No es que no hayan partidos socialdemócratas, democristianos, conservadores, radicales, liberales. Las franquicias de la gastronomía política siguen allí, pero con las ya conocidas y trajinadas ofertas de siempre, por ello, su decadencia luce cada día más notoria. Dependiendo del país nos ofrecerán alguna vieja receta de arepa de chicharrón, feijoada, paella a la valenciana, pastel de choclo, fish and chips, lasaña, borsch, sushi, ceviche, dulce de leche, tamales. ¿Dónde están, en la política de hoy, los equivalentes a la comida molecular, o a la nueva cocina ecológica de la neo-gastronomía? Mal debe andar la gastro-política cuando los ejemplos que insisten en mostrarnos vienen de las muy lejanas parroquias gastronómicas escandinavas.

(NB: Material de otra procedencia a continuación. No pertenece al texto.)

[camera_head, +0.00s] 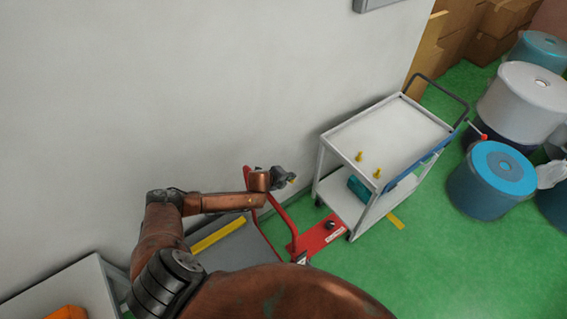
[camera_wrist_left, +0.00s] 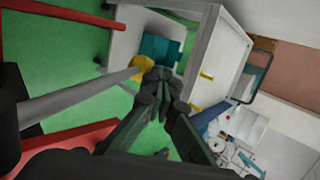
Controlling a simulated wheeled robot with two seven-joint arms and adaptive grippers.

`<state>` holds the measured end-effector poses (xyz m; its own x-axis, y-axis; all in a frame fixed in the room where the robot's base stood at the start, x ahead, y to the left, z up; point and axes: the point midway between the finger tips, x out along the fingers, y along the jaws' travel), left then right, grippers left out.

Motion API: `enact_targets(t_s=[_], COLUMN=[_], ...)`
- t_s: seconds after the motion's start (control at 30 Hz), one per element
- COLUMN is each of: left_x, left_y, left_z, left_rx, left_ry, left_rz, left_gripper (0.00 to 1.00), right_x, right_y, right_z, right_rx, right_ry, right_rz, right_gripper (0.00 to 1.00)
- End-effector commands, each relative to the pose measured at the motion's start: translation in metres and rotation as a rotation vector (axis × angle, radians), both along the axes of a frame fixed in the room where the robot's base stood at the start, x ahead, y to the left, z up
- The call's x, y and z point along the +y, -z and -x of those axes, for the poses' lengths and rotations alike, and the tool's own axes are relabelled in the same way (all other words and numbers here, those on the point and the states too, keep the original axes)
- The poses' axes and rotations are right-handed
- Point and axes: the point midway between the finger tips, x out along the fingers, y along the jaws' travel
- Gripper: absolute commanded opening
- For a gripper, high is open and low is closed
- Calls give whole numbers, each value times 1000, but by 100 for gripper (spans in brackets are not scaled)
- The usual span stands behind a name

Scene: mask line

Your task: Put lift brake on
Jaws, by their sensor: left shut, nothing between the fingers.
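The red lift (camera_head: 318,236) stands on the green floor beside the wall, with a curved red handle bar. My left gripper (camera_head: 292,178) is shut and empty, above the lift and left of the white cart. In the left wrist view its closed fingertips (camera_wrist_left: 160,76) are beside the yellow end (camera_wrist_left: 142,66) of a grey bar (camera_wrist_left: 85,92). I cannot tell whether they touch it. The red lift frame (camera_wrist_left: 70,140) shows at the lower left there. I cannot make out the brake for certain. My right gripper is not in view.
A white two-shelf cart (camera_head: 390,130) with yellow pegs (camera_head: 377,173) stands just right of the gripper. A teal box (camera_head: 358,187) is on its lower shelf. Blue drums (camera_head: 490,180) and cardboard boxes (camera_head: 485,30) are further right. The green floor (camera_head: 450,260) at lower right is clear.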

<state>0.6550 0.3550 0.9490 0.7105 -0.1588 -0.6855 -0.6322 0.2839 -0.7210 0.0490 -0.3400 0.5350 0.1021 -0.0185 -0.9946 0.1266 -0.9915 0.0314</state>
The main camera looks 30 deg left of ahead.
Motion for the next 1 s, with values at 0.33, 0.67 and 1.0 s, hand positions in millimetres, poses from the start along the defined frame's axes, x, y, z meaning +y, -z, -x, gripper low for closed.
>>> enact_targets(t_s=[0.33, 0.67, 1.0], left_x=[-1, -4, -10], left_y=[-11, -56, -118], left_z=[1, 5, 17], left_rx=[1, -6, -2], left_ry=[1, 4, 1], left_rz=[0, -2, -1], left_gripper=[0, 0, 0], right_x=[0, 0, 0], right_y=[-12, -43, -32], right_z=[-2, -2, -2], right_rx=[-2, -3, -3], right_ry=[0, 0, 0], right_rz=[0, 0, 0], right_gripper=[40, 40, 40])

De los hornos partidistas no salen ideas o platos nuevos hace décadas. La gastronomía política todavía está discutiendo –los pocos que lo hacen- las obras de los equivalentes de, por ejemplo, Marco Vinicius Apicius, Escoffier, o Paul Bocusse (sobre todo los democristianos, tan apegados ellos a los autores franceses e italianos). La gastro-política contemporánea más reciente ofrece un Pedro Sánchez o un Iglesias, un Peña Nieto, un Putin, un Maduro. ¿Cuándo producirá la política su Ferrán Adriá, su René Redzepi o su Mássimo Bottura? En cambio, hasta platos indigestos de un supuesto chef Donald Trump están recibiendo aplausos en algunas parroquias.

Faltos de ideas novedosas en su cocina, los gastro-políticos han optado por piratearse los platos de sus vecinos, otrora rivales (incluso ya hay Partidos Piratas, con éxito variado en las tabernas europeas). Ya no es extraño oír a un socialista hablar de subsidiaridad, a un conservador hablar del matrimonio gay, a un liberal aceptar la intervención estatal en comarcas de la vida privada de los ciudadanos, o a un democristiano ponerse sin ambages la camisa de fuerza igualitaria del viejo socialismo.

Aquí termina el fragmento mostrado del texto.